Gürses, şu değerlendirmelerde bulundu:

"Erdal Bahçıvan, sanayicilerin karşı karşıya kaldığı bir dizi sorunu dile getirirken, TÜFE’deki gelinen seviyelerin iç talebin seyrini ve fiyatlamalara dönük belirsizlikler yarattığını, "atılan olumlu yöndeki birçok adıma rağmen liranın seyrine dönük belirsizliği de" ilave ediyor. En önemli sorunun da nitelikli finansmana erişim zorluğu olduğunu ve faizlerin yüzde 40’ları aştığını söylüyor. CDS’lerin 900’e vurmasının dış borçlanma imkanlarını sınırladığını, maliyetlerin de iki haneli oranlara çıktığını vurguluyordu.

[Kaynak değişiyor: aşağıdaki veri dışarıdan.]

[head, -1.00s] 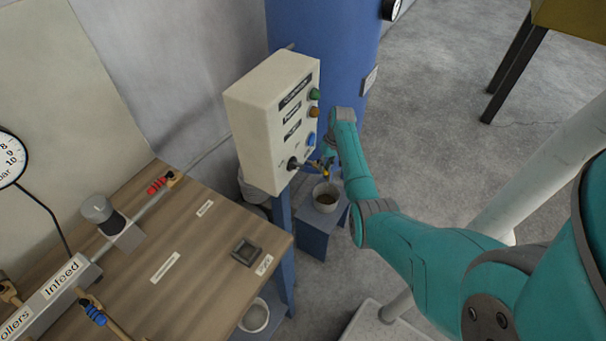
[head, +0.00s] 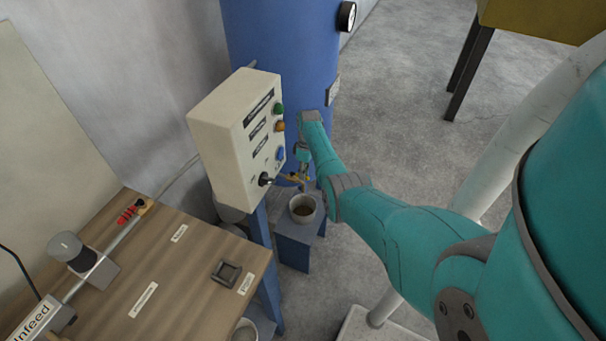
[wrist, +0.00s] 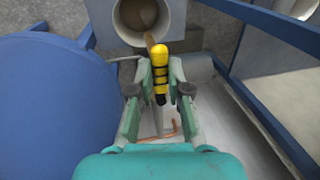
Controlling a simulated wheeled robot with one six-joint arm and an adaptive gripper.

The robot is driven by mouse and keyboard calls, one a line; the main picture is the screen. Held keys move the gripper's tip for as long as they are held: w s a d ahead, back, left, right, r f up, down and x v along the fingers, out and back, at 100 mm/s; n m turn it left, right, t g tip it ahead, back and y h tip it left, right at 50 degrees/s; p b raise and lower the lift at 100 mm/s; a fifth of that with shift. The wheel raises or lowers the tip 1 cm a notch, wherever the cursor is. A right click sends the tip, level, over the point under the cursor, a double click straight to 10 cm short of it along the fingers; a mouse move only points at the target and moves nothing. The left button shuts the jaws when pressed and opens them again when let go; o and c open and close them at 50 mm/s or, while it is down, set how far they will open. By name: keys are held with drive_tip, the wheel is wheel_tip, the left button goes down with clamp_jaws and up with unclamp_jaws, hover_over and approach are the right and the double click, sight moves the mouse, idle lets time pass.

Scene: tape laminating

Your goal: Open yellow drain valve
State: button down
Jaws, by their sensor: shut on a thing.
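The yellow drain valve handle (wrist: 160,66), ringed with dark bands, stands between the fingers of my gripper (wrist: 159,76) in the wrist view. The fingers are shut on it from both sides. In the head view my gripper (head: 303,168) is small and partly hidden by my wrist. It is low at the blue tank (head: 285,50), just right of the control box and above a pale cup. The valve body is mostly hidden there. In the wrist view a brass-coloured pipe end (wrist: 150,40) lies beyond the handle, over the cup (wrist: 130,12).
The cream control box (head: 215,140) with coloured buttons is close left of my gripper. The cup (head: 302,209) stands on a blue stand (head: 293,252). A wooden bench (head: 170,270) fills the lower left. Open grey floor (head: 405,100) lies to the right.

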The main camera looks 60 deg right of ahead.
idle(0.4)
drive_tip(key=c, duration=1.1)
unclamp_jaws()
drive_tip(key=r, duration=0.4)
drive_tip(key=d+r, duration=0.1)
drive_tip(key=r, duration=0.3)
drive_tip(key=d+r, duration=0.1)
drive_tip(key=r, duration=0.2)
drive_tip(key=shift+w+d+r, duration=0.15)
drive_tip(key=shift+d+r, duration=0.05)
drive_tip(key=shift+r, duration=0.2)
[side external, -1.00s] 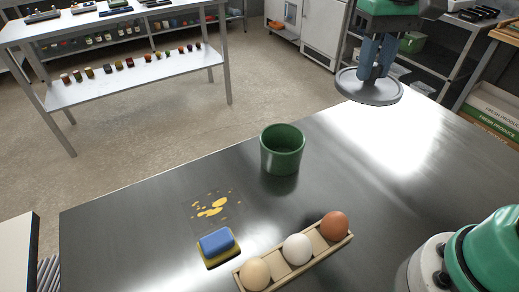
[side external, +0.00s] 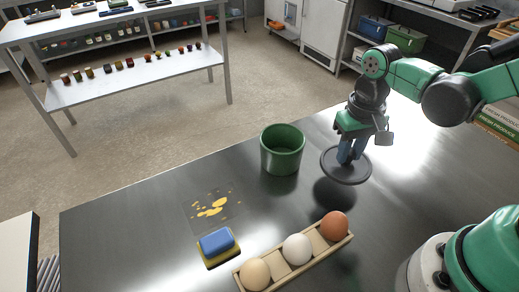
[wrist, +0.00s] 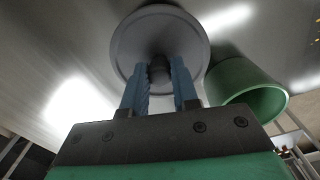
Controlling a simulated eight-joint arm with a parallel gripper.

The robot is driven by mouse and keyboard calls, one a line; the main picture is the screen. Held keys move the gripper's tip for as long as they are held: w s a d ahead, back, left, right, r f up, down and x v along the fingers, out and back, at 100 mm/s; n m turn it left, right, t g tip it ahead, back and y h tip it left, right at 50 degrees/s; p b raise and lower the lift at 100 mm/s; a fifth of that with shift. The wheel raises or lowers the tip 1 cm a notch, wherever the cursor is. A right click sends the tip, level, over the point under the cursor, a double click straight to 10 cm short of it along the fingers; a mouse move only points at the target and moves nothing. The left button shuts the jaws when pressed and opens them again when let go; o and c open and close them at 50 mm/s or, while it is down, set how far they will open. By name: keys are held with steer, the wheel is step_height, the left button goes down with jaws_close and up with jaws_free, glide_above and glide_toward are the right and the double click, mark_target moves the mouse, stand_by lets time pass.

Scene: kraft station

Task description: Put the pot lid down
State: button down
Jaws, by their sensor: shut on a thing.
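The grey round pot lid (side external: 345,172) hangs from my gripper (side external: 351,151), tilted, above the steel table, with a dark shadow under it. In the wrist view the lid (wrist: 160,28) fills the top middle. My gripper's blue fingers (wrist: 159,75) are closed around its dark knob (wrist: 160,66). The green pot (side external: 282,152) stands upright and open on the table, just left of the lid. The pot also shows at the right in the wrist view (wrist: 245,88).
An egg holder (side external: 270,283) with three eggs lies at the table's front. A blue and yellow sponge (side external: 217,243) sits left of it, near yellow spill spots (side external: 212,206). Bare steel table (side external: 420,165) lies right of the lid.

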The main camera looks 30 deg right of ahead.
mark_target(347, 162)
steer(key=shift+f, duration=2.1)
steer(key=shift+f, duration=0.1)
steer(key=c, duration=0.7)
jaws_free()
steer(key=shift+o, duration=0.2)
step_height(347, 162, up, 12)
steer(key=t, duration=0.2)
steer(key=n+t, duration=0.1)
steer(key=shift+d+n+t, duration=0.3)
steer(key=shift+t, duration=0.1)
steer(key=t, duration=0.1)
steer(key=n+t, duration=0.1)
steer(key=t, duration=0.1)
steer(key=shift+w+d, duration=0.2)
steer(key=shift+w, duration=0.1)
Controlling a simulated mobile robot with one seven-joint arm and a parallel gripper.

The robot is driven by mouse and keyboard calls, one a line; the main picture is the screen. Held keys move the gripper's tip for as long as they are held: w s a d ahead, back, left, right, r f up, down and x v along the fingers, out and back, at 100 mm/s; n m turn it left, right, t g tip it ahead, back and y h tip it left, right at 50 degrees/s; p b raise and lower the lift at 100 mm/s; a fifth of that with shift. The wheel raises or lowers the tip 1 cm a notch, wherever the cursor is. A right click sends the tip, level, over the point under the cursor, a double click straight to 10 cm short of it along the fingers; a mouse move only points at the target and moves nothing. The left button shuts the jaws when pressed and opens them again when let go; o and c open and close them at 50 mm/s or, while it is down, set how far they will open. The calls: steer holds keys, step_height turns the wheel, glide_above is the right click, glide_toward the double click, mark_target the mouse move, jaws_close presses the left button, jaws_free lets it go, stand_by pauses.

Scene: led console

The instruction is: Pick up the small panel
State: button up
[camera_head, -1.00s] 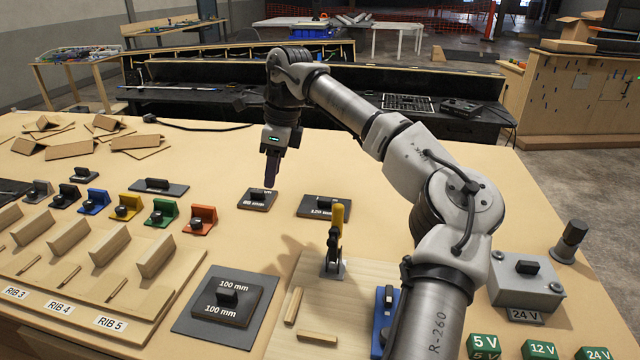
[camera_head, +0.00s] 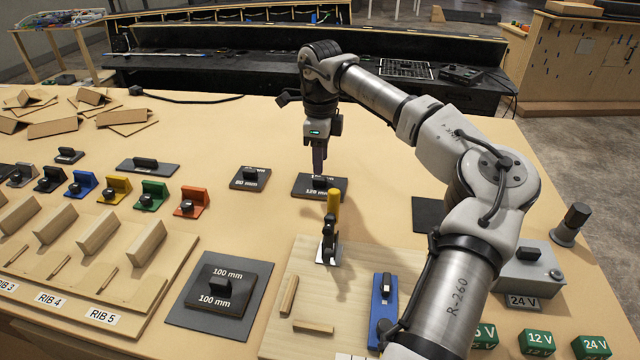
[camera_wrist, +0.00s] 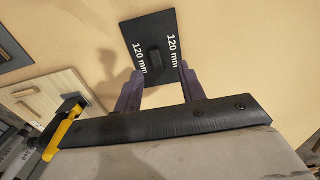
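The smallest dark panel (camera_head: 262,184), labelled 80 mm with a black block handle, lies flat on the table in the head view. A wider dark panel (camera_head: 337,190), labelled 120 mm, lies to its right. My gripper (camera_head: 319,172) points down over the 120 mm panel, right of the 80 mm one. In the wrist view the purple fingers (camera_wrist: 160,88) are apart and empty. The 120 mm panel (camera_wrist: 165,28) and its handle show beyond them. The 80 mm panel cannot be made out in the wrist view.
The 100 mm panel (camera_head: 240,286) sits on a larger dark plate at front. A yellow-handled clamp (camera_head: 331,225) stands upright just in front of the 120 mm panel. Coloured brackets (camera_head: 153,194) line the left. A grey 24 V box (camera_head: 530,275) is at right.

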İşte bu sözler belli ki Kavcıoğlu’nu kızdırmış olmalı. Zira soru-yanıt kısmında ‘ben size görülmedik ölçüde ucuz kredi veriyorum, siz döviz alıp mal stoku yapıyorsunuz nankörler’ kıvamında bir çıkış yaptı.

Önce Kavcıoğlu’nun İSO’da tepki çeken sözlerini özetleyelim.

Kavcıoğlu’nun, sanayicilere yaptığı yakınma, ‘şirketler ucuz TL kredi kullanıyorlar, sonra gidip döviz aldıklarını görüyoruz. Sizin de üyeleriniz var aralarında, siz de uyarın döviz bozdursunlar. Şirketler ayrıca önceki yıllarda taşımadıkları kadar stok taşımaya başladılar. Ucuz kredi veriyoruz, şirketler ise stokçuluk yapıyor’ diye özetlenebilir.

Kavcıoğlu’nun şu sözü, ‘para politikasını berbat eden çaresiz merkez bankacılar’ hanesine yazılsa yeridir; "dünyada bir tane ülke söyleyin, kendi para birimi dışında getirdiği malı başka bir para birimi ile satan". 

Sermayesi eriyen muhatapları seslerini çıkaramadı, "sizin eseriniz" diyemedi.

Kavcıoğlu şunu söylüyor; ‘biz Merkez Bankası olarak bankalara 1.2 trilyon TL’yi yüzde 14’le veriyoruz. Reeskont kredilerini de ucuz faizle veriyoruz.  Eximbank’a da çok ucuz kaynak sağlıyoruz. Bankalar 1.1 trilyon KKM’yi de birey ve şirketlerden yüzde 17 maliyetle topladılar. Siz de sanayici olarak yüksek faiz ödemeyin’. Kendi sözleriyle, "almayın abi" diyerek finansal tavsiye de verdi.

Kavcıoğlu bu iki kalemden düşük faizli kaynak sağlandığını söyleyerek, "Bu paralar nereye gitti? Herkes döviz aldı, sanayi odası üyeleri dahil; listesi var bende" diyordu.

Konuşan İSO üyeleri ise baştan ayağa bankalardan şikayetçi oldular, bankaların bu yıl patlayan kârlarına dikkat çektiler.

İSO’daki toplantı salonunun tam ortasında bir ‘ceset’ vardı; ama kimse bundan açıkça bahsetmedi, yokmuş gibi davrandı."